--- Given data ---

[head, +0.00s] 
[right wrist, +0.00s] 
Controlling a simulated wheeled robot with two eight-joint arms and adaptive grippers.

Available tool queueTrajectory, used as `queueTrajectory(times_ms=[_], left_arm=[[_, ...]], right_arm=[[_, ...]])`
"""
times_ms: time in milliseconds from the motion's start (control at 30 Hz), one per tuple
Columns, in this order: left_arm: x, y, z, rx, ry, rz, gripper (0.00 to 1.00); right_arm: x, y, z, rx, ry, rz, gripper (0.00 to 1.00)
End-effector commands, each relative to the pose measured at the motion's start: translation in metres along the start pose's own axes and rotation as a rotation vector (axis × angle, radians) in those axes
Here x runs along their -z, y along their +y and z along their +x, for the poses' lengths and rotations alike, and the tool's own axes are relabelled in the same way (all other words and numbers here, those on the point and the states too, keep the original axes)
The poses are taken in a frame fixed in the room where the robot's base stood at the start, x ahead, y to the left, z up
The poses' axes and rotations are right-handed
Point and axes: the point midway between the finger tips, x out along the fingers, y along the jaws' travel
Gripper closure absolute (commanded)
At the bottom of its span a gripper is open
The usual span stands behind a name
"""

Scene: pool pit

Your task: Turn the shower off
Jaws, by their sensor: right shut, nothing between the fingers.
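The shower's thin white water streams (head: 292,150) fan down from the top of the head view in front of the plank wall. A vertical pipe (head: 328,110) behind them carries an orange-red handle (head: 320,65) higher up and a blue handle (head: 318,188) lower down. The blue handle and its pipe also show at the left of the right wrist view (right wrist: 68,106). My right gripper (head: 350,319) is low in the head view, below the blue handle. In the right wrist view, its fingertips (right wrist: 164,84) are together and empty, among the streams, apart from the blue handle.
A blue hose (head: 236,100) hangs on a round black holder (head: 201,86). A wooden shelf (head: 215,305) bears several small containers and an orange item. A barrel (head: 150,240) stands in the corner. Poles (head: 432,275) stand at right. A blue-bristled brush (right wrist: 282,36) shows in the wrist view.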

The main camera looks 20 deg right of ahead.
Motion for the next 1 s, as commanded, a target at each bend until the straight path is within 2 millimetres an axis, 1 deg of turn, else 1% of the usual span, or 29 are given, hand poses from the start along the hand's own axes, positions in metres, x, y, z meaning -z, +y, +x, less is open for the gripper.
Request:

---

> [The task]
All the data must be duplicated exactly, with nothing added or removed.

> [The completed task]
[head, +0.00s] 
[right wrist, +0.00s] 
Controlling a simulated wheeled robot with two eight-joint arms and adaptive grippers.

Available tool queueTrajectory, used as `queueTrajectory(times_ms=[_], left_arm=[[_, ...]], right_arm=[[_, ...]])`
"""
times_ms: time in milliseconds from the motion's start (control at 30 Hz), one per tuple
Columns, in this order: left_arm: x, y, z, rx, ry, rz, gripper (0.00 to 1.00); right_arm: x, y, z, rx, ry, rz, gripper (0.00 to 1.00)
End-effector commands, each relative to the pose measured at the motion's start: translation in metres along the start pose's own axes and rotation as a rotation vector (axis × angle, radians) in those axes
Here x runs along their -z, y along their +y and z along their +x, for the poses' lengths and rotations alike, and the tool's own axes are relabelled in the same way (all other words and numbers here, those on the point and the states too, keep the original axes)
The poses are taken in a frame fixed in the room where the robot's base stood at the start, x ahead, y to the left, z up
The poses' axes and rotations are right-handed
Point and axes: the point midway between the finger tips, x out along the fingers, y along the jaws' travel
Gripper closure absolute (commanded)
At the bottom of its span a gripper is open
The usual span stands behind a name
"""

Scene: pool pit

Your task: Turn the shower off
Jaws, by their sensor: right shut, nothing between the fingers.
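The shower's thin white water streams (head: 292,150) fan down from the top of the head view in front of the plank wall. A vertical pipe (head: 328,110) behind them carries an orange-red handle (head: 320,65) higher up and a blue handle (head: 318,188) lower down. The blue handle and its pipe also show at the left of the right wrist view (right wrist: 68,106). My right gripper (head: 350,319) is low in the head view, below the blue handle. In the right wrist view, its fingertips (right wrist: 164,84) are together and empty, among the streams, apart from the blue handle.
A blue hose (head: 236,100) hangs on a round black holder (head: 201,86). A wooden shelf (head: 215,305) bears several small containers and an orange item. A barrel (head: 150,240) stands in the corner. Poles (head: 432,275) stand at right. A blue-bristled brush (right wrist: 282,36) shows in the wrist view.

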The main camera looks 20 deg right of ahead.
Motion for the next 1 s, as commanded, a target at each bend until the straight path is within 2 millimetres an axis, 1 deg of turn, else 1% of the usual span, or 29 are given, hand poses from the start along the hand's own axes, positions in metres, x, y, z meaning -z, +y, +x, less is open for the gripper.
Request:

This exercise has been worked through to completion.